Would you write out the listing verbatim and skip every picture in it?
· · · · · · ·
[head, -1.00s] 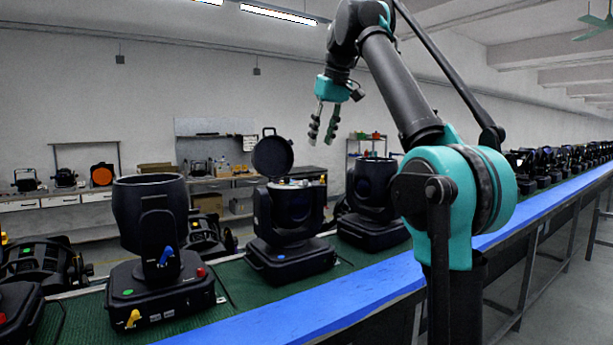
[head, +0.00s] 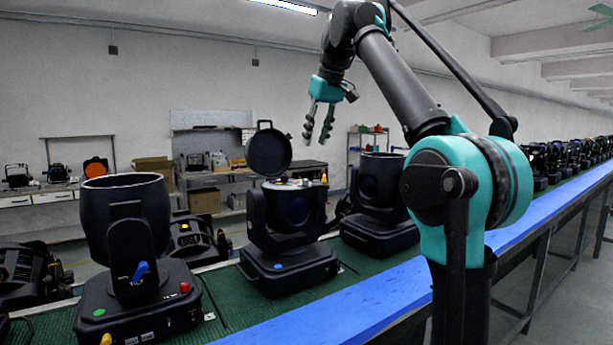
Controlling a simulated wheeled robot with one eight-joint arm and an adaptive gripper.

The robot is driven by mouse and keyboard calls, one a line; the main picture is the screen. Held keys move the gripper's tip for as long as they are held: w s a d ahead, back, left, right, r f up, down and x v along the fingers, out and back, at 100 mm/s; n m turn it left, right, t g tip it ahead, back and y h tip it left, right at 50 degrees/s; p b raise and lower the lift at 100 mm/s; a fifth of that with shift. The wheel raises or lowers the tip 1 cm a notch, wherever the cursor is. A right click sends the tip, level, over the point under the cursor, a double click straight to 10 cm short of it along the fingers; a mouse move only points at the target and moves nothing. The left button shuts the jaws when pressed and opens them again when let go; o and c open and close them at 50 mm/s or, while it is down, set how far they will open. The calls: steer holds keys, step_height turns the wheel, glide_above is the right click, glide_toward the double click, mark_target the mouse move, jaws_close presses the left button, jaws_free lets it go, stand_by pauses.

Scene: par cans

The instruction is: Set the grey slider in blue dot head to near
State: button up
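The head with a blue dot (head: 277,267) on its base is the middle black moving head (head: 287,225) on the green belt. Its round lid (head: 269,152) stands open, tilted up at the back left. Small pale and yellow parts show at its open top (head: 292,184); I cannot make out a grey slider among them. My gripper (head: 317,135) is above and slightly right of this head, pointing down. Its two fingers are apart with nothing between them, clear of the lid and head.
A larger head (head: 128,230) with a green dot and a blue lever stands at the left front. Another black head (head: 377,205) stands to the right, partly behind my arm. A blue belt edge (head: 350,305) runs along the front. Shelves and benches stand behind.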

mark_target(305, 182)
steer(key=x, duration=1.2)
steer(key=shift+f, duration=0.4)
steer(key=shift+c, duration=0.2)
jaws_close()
· · · · · · ·
**Completed exercise**
[head, -1.00s] 
[head, +0.00s] 
Controlling a simulated wheeled robot with one eight-joint arm and an adaptive gripper.

The robot is driven by mouse and keyboard calls, one a line; the main picture is the screen. Held keys move the gripper's tip for as long as they are held: w s a d ahead, back, left, right, r f up, down and x v along the fingers, out and back, at 100 mm/s; n m turn it left, right, t g tip it ahead, back and y h tip it left, right at 50 degrees/s; p b raise and lower the lift at 100 mm/s; a fifth of that with shift. The wheel raises or lowers the tip 1 cm a notch, wherever the cursor is. A right click sends the tip, level, over the point under the cursor, a double click straight to 10 cm short of it along the fingers; a mouse move only points at the target and moves nothing. The left button shuts the jaws when pressed and opens them again when let go; o and c open and close them at 50 mm/s or, while it is down, set how far they will open. The calls: steer holds keys, step_height turns the wheel, glide_above is the right click, glide_toward the double click, mark_target the mouse move, jaws_close presses the left button, jaws_free lets it go, stand_by pauses.

Scene: par cans

The instruction is: Set the grey slider in blue dot head to near
State: button up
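The head with a blue dot (head: 277,267) on its base is the middle black moving head (head: 287,225) on the green belt. Its round lid (head: 269,152) stands open, tilted up at the back left. Small pale and yellow parts show at its open top (head: 292,184); I cannot make out a grey slider among them. My gripper (head: 317,135) is above and slightly right of this head, pointing down. Its two fingers are apart with nothing between them, clear of the lid and head.
A larger head (head: 128,230) with a green dot and a blue lever stands at the left front. Another black head (head: 377,205) stands to the right, partly behind my arm. A blue belt edge (head: 350,305) runs along the front. Shelves and benches stand behind.

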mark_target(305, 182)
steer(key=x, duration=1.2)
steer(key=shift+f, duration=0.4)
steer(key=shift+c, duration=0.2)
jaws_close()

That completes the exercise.